_Supplied data_.
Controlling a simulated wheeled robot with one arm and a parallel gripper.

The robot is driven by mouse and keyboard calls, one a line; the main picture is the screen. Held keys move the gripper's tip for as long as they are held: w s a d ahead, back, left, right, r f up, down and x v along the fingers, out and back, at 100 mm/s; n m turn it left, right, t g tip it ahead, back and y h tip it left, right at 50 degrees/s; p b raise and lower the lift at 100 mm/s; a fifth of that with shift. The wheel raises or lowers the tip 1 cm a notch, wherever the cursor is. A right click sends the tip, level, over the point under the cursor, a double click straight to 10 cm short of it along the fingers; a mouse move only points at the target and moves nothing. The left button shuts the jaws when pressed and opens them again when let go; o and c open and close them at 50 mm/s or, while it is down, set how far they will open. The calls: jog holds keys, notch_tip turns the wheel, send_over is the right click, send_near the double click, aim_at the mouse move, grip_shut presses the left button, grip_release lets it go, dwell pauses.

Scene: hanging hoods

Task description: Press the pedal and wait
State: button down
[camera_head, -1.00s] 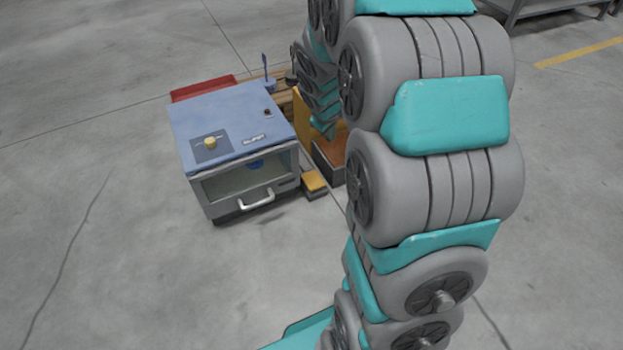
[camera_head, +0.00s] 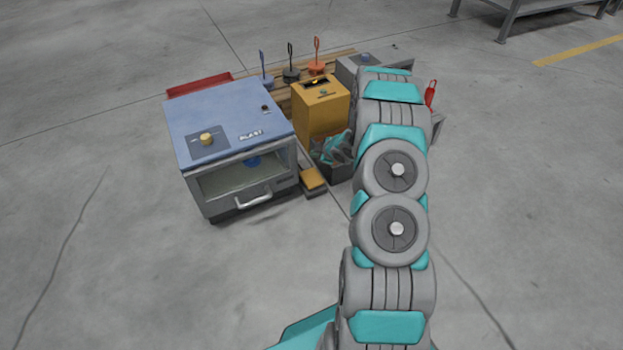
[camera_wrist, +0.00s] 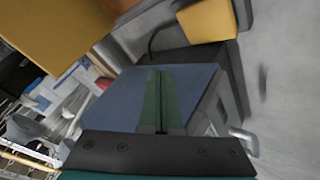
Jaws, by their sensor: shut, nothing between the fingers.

_Task_.
Emit the lines from the line containing "[camera_head, -1.00s]" to the final line of the material, inclusive, exactly as written; pictures are excluded.

_Written response_.
[camera_head, -1.00s] 
[camera_head, +0.00s] 
[camera_wrist, +0.00s] 
Jaws, by their sensor: shut, nothing between the fingers.

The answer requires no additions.